■ **Task statement**
Find all the lines with "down" and gather them.

■ **Data block**
----
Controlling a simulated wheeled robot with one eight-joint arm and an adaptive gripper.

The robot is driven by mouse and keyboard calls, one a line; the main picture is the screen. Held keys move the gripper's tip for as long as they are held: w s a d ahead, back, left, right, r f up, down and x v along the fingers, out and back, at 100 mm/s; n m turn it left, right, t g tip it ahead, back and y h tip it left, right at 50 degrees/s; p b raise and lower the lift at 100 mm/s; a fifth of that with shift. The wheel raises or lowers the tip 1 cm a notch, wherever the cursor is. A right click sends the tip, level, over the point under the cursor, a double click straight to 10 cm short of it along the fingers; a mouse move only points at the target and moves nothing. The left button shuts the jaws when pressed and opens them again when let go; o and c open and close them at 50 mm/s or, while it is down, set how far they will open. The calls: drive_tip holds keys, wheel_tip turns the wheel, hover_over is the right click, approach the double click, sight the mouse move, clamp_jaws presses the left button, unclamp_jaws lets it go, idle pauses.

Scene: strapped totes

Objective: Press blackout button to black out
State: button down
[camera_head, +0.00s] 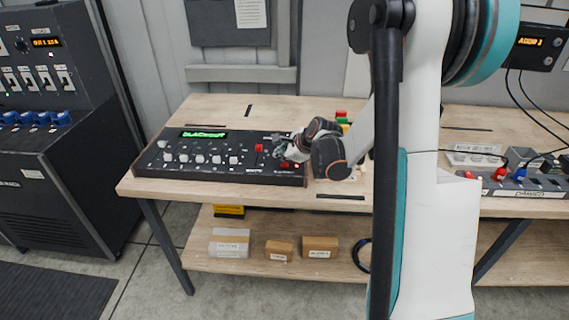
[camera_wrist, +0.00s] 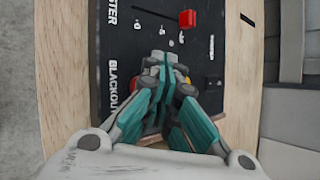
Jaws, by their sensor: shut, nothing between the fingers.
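The black lighting console (camera_head: 215,174) lies on the wooden bench, its green display reading what looks like "BLACKOUT" (camera_head: 204,134). A red slider knob (camera_head: 259,148) stands on its right part; it also shows in the wrist view (camera_wrist: 187,18). My gripper (camera_head: 280,147) is shut and empty, over the console's right end. In the wrist view the shut fingertips (camera_wrist: 165,62) point at the panel beside the printed BLACKOUT label (camera_wrist: 113,90).
The wooden bench top (camera_head: 230,105) is clear behind the console. Small red and green items (camera_head: 341,114) stand to the right, partly behind my arm. A power strip with switches (camera_head: 525,187) and cables lies at far right. Boxes (camera_head: 229,243) sit on the lower shelf.

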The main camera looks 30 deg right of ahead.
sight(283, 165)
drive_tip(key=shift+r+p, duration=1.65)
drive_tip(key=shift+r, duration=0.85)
----
■ **Exercise result**
The robot is driven by mouse and keyboard calls, one a line; the main picture is the screen. Held keys move the gripper's tip for as long as they are held: w s a d ahead, back, left, right, r f up, down and x v along the fingers, out and back, at 100 mm/s; n m turn it left, right, t g tip it ahead, back and y h tip it left, right at 50 degrees/s; p b raise and lower the lift at 100 mm/s; a fifth of that with shift. The wheel raises or lowers the tip 1 cm a notch, wherever the cursor is. A right click sends the tip, level, over the point under the cursor, a double click straight to 10 cm short of it along the fingers; a mouse move only points at the target and moves nothing. The left button shuts the jaws when pressed and opens them again when let go; o and c open and close them at 50 mm/s or, while it is down, set how far they will open. The calls: drive_tip holds keys, wheel_tip turns the wheel, hover_over is the right click, approach the double click, sight the mouse move, clamp_jaws presses the left button, unclamp_jaws lets it go, idle pauses.
State: button down

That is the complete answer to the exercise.